UNITED STATES DISTRICT COURT FOR THE NORTHERN DISTRICT OF FLORIDA TALLAHASSEE DIVISION
Apr 15, 2020
CASES NO. 4:14cr81-RH-CAS (N.D. Fla. Apr. 15, 2020)

Summary

finding that defendant failed to demonstrate actual innocence where he "has suggested no plausible basis for any assertion he did not know he was a convicted felon"

Summary of this case from McFarlane v. United States

Opinion

CASES NO. 4:14cr81-RH-CAS CASES NO. 4:17cv359-RH-CAS

04-15-2020

UNITED STATES OF AMERICA v. BRIAN C. SANDERS, Defendant.


ORDER DENYING THE § 2255 MOTION AND DENYING A CERTIFICATE OF APPEALABILITY

A jury convicted the defendant Brian C. Sanders of possessing a firearm as a convicted felon in violation of 18 U.S.C. § 922(g). He was sentenced and appealed. The United States Court of Appeals for the Eleventh Circuit affirmed. Mr.

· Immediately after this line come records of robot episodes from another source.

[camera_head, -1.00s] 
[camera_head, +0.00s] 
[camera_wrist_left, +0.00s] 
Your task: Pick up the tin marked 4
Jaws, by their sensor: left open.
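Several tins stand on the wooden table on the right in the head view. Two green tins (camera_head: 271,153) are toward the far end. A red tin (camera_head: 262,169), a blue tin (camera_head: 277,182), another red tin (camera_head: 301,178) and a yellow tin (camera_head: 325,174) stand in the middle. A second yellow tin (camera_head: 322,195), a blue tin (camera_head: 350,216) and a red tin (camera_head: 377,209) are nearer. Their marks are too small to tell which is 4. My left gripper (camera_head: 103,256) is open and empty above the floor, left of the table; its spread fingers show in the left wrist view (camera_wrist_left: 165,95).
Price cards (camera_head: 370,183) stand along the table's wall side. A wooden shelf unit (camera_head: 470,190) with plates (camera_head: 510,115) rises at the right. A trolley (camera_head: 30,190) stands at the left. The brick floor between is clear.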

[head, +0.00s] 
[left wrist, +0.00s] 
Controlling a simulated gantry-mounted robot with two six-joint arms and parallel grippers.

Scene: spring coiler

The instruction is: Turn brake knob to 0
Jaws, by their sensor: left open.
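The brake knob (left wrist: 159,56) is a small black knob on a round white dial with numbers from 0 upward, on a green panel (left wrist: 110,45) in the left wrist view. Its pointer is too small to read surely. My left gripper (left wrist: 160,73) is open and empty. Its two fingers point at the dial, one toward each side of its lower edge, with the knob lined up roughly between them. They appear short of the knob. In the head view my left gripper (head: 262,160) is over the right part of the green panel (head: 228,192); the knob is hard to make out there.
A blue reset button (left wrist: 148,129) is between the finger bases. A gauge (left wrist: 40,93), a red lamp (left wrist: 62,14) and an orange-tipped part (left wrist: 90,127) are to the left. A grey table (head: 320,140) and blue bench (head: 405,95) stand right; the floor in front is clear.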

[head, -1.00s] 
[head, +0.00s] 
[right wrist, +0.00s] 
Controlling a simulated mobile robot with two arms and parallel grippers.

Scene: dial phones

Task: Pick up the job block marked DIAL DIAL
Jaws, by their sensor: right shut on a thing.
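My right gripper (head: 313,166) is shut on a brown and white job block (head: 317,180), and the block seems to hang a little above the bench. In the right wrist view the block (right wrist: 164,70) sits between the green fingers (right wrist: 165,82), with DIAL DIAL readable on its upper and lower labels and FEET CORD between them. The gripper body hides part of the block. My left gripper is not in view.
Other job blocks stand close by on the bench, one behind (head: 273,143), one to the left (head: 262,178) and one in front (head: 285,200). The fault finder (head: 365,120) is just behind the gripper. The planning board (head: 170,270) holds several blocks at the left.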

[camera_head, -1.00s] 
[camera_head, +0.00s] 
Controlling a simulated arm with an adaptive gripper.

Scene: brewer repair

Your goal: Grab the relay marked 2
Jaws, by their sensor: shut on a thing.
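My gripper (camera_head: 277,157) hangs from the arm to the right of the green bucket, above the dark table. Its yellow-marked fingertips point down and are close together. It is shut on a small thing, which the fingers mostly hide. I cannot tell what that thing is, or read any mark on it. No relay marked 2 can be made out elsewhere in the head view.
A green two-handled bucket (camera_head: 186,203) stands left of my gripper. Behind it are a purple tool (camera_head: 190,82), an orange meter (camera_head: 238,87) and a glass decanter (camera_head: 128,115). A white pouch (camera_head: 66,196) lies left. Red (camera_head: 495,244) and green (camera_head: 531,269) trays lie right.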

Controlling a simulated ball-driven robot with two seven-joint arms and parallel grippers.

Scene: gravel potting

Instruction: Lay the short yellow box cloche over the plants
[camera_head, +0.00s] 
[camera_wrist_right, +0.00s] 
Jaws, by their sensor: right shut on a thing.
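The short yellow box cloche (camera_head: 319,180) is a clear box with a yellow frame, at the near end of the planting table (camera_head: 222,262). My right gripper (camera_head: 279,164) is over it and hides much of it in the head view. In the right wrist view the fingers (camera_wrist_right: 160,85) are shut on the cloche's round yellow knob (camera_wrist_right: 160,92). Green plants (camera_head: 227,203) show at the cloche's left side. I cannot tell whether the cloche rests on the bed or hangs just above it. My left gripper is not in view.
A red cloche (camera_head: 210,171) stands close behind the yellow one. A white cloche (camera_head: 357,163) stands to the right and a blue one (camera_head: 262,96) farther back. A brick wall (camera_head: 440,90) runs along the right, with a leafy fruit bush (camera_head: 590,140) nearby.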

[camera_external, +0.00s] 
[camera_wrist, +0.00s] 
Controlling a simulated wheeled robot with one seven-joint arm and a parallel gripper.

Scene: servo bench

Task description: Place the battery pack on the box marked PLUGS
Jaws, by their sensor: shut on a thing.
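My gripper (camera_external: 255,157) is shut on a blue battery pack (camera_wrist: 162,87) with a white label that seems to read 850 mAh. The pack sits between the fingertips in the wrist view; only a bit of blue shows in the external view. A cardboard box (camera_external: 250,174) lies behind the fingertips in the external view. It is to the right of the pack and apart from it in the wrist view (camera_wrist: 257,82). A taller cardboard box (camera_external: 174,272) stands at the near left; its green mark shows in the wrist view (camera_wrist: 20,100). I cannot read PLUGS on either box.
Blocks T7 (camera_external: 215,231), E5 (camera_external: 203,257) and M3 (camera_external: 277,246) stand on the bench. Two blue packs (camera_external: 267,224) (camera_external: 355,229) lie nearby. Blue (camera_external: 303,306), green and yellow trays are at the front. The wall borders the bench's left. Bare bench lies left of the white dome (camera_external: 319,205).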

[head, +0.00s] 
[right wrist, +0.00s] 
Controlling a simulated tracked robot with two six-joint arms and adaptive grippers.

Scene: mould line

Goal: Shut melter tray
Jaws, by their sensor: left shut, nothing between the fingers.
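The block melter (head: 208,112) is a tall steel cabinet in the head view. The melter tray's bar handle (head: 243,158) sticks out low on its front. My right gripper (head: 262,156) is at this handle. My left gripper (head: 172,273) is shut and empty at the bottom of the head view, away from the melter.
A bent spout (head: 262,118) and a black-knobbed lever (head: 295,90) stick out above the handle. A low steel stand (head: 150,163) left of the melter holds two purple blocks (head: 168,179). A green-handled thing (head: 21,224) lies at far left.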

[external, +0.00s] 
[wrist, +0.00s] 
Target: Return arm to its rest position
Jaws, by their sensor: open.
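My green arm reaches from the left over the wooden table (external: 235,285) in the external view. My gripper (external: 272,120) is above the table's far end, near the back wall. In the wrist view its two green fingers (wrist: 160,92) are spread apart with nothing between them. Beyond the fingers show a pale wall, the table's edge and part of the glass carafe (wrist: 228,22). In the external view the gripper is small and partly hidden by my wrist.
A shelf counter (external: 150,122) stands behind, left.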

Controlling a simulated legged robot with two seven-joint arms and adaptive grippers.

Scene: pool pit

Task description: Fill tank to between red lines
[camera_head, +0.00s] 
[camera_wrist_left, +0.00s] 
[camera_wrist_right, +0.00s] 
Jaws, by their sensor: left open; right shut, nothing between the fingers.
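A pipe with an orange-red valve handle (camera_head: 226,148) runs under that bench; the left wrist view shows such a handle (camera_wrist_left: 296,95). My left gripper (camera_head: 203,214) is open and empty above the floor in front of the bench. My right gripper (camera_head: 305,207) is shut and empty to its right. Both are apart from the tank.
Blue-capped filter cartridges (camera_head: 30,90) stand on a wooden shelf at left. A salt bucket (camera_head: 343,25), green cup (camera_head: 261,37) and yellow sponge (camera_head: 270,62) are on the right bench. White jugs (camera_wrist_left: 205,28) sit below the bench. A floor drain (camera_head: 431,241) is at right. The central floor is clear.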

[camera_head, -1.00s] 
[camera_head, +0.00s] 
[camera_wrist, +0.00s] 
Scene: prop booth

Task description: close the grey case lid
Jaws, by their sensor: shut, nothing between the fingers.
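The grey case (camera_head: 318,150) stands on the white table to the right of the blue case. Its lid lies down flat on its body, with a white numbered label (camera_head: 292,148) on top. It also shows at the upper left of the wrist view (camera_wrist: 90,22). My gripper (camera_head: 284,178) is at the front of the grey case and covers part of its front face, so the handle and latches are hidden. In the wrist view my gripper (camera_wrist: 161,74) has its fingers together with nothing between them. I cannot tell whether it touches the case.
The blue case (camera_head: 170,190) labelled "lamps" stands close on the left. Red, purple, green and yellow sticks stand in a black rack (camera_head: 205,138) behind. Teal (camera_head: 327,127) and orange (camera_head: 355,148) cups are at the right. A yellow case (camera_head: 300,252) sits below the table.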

Sanders now has filed a timely first motion for relief under 28 U.S.C. § 2255. The motion is before the court on the magistrate judge's report and recommendation, ECF No. 103, and the objections, ECF No. 104. The objections have been reviewed de novo.

This order accepts the report and recommendation, adopts it as the court's opinion with the three limitations noted below, and denies the § 2255 motion.

I

The offense of conviction—the possession of a firearm—occurred at a carwash. Mr. Sanders had engaged in other conduct earlier in the day at a beauty salon. Mr. Sanders objected to introduction of evidence of the beauty-salon conduct both at trial and on direct appeal, but the Eleventh Circuit held that admission of the evidence was proper.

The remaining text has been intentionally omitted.